The Proposed Amendments also would promulgate new Rule 13d-6(c) to set forth circumstances under which two or more persons may communicate, consult with one another, and engage with an issuer without being deemed a “group”. It would also set forth circumstances under which two or more persons may enter into an agreement with regards to a derivative security in the ordinary course of business without being deemed a “group” with respect to such derivative agreement’s referenced equity security. The release states that the exemptions are designed to provide certainty and ensure that the Proposed Amendments will not have a chilling effect on shareholder communications or engagement.
Structured Data Requirements for Schedules 13D and 13G
The SEC also is requiring all information disclosed on Schedule 13D and Schedule 13G be filed using a structured, machine-readable data language.
Comments should be received prior to April 11, 2022. The Proposed Amendments are likely to draw significant comment from industry participants due to their breadth and scope.
- Specifically, the SEC proposes to amend Rule 13d-1, Rule 13d-2, Rule 13d-3, Rule 13d-5, Rule 13d-6, and Rule 13d-101 (Item 6 to Schedule 13D) under the Exchange Act, as well as Rules 13 and 201 under Regulation S-T.
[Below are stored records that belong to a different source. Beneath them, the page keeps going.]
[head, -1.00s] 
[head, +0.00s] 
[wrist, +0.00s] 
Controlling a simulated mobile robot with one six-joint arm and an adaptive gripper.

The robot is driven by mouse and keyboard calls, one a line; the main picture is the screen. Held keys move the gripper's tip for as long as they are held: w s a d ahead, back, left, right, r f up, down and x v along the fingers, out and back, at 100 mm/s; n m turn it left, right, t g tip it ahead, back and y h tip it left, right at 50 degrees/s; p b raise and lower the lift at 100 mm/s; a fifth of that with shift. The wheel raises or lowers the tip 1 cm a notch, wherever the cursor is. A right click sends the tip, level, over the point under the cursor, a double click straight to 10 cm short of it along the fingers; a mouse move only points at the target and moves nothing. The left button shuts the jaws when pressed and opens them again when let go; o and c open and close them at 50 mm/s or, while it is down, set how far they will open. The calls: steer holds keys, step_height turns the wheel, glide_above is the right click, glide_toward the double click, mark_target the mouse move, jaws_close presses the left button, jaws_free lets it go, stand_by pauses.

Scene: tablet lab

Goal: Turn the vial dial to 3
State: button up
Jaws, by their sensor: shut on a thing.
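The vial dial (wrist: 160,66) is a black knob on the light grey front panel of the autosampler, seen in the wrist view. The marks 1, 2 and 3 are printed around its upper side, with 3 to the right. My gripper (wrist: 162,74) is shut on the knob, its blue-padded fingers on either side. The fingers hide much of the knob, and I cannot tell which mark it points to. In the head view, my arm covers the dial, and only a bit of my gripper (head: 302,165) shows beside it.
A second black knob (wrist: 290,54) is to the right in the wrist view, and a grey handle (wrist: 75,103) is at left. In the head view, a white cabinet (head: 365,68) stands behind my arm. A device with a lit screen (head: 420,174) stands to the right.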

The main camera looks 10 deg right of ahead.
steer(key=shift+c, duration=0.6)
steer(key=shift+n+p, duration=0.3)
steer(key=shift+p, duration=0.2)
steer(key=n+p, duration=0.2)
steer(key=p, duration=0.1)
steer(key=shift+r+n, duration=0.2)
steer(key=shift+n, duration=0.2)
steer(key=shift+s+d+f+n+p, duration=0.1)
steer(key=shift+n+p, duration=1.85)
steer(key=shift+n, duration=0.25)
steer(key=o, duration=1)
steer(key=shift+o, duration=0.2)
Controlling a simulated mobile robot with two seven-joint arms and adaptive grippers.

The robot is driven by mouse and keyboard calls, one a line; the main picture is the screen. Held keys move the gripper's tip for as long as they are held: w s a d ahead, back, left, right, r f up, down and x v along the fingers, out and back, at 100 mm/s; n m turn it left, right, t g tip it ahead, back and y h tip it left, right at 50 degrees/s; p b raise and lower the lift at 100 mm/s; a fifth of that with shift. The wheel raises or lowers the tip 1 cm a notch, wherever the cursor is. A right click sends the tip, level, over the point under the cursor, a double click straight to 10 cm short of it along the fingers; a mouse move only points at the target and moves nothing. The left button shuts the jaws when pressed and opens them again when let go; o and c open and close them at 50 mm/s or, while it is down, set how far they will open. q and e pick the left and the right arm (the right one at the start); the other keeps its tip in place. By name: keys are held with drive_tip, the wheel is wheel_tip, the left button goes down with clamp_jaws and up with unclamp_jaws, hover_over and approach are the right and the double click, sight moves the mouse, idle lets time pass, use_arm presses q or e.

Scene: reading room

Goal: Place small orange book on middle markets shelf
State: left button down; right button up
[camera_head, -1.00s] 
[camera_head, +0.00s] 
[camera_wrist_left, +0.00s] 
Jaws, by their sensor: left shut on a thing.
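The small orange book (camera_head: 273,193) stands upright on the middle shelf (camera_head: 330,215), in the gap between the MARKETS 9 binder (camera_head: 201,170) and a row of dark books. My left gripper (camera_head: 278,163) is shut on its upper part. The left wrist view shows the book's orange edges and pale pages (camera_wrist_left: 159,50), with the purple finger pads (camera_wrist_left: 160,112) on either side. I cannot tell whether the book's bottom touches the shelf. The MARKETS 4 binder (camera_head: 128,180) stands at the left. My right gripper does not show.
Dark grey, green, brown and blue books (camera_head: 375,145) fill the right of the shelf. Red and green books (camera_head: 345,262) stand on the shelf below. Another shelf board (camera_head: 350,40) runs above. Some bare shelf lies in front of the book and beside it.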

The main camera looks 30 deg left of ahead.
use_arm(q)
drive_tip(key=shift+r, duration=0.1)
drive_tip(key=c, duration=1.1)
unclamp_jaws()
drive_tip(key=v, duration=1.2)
- Specifically, an investor must be a “qualified institutional investor” (generally includes a specified institutional investor (such as a bank, broker-dealer or investment company) who acquired its stock in the ordinary course of business and not with the purpose or effect of controlling the issuer), a “passive investor” (generally includes a person who has not acquired the securities with the intent of influencing the control of the issuer, is not a qualified institutional investor, and does not directly or indirectly hold more than 20% of such securities), or an “exempt investor” (generally includes an investor who acquired its interest prior to the company becoming publicly traded).